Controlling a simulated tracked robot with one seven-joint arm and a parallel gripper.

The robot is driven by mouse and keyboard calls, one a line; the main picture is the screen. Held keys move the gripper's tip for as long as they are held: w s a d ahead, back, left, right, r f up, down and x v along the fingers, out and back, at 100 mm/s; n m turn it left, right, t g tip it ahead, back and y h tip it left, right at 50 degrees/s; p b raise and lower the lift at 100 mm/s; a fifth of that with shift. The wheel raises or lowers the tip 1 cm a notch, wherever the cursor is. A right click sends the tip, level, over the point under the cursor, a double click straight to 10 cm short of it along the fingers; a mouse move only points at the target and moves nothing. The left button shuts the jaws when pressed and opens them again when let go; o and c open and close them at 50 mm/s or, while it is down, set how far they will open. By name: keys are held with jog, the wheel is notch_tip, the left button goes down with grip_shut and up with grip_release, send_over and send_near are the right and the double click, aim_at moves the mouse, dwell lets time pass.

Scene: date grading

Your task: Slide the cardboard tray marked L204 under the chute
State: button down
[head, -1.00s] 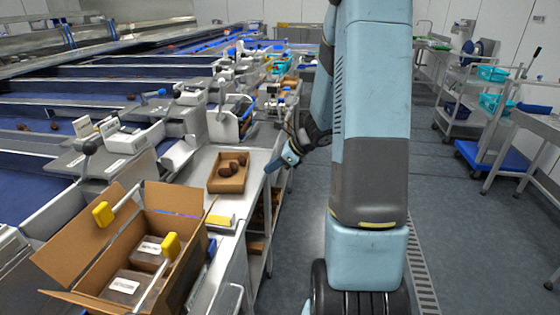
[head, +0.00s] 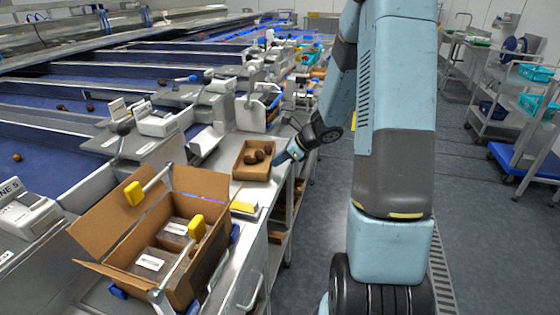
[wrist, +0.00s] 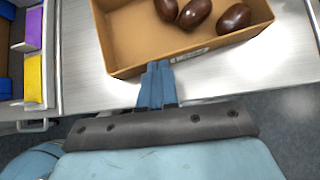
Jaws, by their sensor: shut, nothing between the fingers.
__________________________________________________
## WRITTEN REQUEST
Extract word for word every line from the line that contains "[wrist, +0.00s]" to the final line of the data, both included, and nothing else; skip the pictures.

## SOLUTION TO THIS TASK
[wrist, +0.00s] 
Jaws, by their sensor: shut, nothing between the fingers.

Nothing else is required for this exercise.